Status: Supported runtime training surface

Module: artifex.generative_models.training.rl.ppo

Source: src/artifex/generative_models/training/rl/ppo.py

PPOTrainer operates on typed autoregressive rollout batches with explicit old-policy log probabilities, returns, and advantages.

Quick Start¤

from flax import nnx
import optax

from artifex.generative_models.training import PPOConfig, PPOTrainer
from artifex.generative_models.training.rl import (
    GeneratedBatch,
    GeneratedSequenceBatch,
    SequenceRolloutBatch,
)

model = ActorCriticModel(rngs=nnx.Rngs(0))
optimizer = nnx.Optimizer(model, optax.adam(3e-4), wrt=nnx.Param)
trainer = PPOTrainer(model, optimizer, PPOConfig())

sequence_batch = GeneratedSequenceBatch(
    generation=GeneratedBatch(outputs=token_sequences),
    response_mask=response_mask,
)
rollout = SequenceRolloutBatch(
    sequence_batch=sequence_batch,
    old_log_probs=old_log_probs,
    returns=returns,
    advantages=advantages,
    dones=dones,
)

loss, metrics = trainer.train_step(rollout)

Typed Batch Contract¤

PPOTrainer requires a SequenceRolloutBatch with:

  • old_log_probs= aligned to sequences[:, 1:]
  • returns= aligned to the same action-token layout
  • advantages= aligned to the same action-token layout

The sequence wrapper comes from GeneratedSequenceBatch, which itself wraps the generic GeneratedBatch.

Configuration¤

artifex.generative_models.training.rl.configs.PPOConfig dataclass ¤

PPOConfig(gamma: float = 0.99, gae_lambda: float = 0.95, clip_param: float = 0.2, vf_coeff: float = 0.5, entropy_coeff: float = 0.01, max_grad_norm: float = 0.5)
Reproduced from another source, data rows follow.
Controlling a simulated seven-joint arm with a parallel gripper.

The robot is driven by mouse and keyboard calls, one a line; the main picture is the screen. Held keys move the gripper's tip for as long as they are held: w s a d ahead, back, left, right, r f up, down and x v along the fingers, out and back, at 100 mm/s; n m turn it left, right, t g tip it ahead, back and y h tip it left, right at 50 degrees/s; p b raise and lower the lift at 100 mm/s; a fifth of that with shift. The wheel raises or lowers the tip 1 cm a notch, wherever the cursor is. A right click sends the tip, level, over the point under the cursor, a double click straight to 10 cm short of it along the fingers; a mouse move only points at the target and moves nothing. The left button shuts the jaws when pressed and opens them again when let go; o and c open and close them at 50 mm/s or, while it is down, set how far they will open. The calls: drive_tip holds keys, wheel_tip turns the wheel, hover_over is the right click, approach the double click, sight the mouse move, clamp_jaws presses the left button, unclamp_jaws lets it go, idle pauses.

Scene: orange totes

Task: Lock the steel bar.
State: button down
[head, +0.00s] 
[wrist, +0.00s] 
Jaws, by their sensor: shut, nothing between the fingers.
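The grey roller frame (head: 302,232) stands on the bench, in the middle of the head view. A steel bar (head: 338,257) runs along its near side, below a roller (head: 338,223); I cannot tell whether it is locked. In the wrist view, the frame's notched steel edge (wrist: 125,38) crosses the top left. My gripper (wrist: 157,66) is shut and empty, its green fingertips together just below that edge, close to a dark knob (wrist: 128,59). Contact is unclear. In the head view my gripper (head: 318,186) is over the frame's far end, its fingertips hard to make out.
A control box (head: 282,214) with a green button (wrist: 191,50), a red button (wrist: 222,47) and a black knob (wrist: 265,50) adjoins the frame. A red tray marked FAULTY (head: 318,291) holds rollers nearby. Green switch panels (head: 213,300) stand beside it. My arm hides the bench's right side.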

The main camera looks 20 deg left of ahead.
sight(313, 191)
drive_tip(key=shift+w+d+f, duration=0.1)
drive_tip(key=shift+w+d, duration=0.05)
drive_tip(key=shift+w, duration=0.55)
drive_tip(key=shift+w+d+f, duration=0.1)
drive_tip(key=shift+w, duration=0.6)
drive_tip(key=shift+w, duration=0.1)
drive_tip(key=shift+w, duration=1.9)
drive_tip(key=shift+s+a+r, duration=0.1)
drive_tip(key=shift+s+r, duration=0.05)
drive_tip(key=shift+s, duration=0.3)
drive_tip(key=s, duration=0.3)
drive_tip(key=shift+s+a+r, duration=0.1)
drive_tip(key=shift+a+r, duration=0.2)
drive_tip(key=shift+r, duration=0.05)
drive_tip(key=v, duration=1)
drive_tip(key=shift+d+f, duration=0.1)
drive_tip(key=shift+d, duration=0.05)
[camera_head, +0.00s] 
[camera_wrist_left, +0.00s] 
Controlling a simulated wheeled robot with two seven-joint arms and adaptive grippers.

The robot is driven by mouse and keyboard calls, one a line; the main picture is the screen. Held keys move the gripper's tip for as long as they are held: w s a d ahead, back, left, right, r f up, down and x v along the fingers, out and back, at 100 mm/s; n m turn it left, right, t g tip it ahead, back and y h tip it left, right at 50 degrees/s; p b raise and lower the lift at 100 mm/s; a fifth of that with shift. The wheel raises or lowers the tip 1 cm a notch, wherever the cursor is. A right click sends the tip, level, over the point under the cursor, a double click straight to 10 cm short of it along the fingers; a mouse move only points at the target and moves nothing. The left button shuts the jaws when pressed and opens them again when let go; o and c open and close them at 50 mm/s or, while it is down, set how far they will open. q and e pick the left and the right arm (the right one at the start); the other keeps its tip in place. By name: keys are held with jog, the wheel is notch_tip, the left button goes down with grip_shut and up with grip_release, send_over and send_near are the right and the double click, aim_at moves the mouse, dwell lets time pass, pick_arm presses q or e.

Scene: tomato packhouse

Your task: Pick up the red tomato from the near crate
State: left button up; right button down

Configuration for Proximal Policy Optimization.

Implements PPO with clipped surrogate objective and GAE.

Attributes:

Name Type Description
gamma float

Discount factor for computing returns. Default 0.99.

gae_lambda float

Lambda for Generalized Advantage Estimation. Default 0.95.

clip_param float

Clipping parameter for surrogate objective. Default 0.2.

vf_coeff float

Coefficient for value function loss. Default 0.5.

entropy_coeff float

Coefficient for entropy bonus. Default 0.01.

max_grad_norm float

Maximum global gradient norm for clipping. Default 0.5.

gamma class-attribute instance-attribute ¤

gamma: float = 0.99

gae_lambda class-attribute instance-attribute ¤

gae_lambda: float = 0.95

clip_param class-attribute instance-attribute ¤

clip_param: float = 0.2

vf_coeff class-attribute instance-attribute ¤

vf_coeff: float = 0.5

entropy_coeff class-attribute instance-attribute ¤

entropy_coeff: float = 0.01

max_grad_norm class-attribute instance-attribute ¤

max_grad_norm: float = 0.5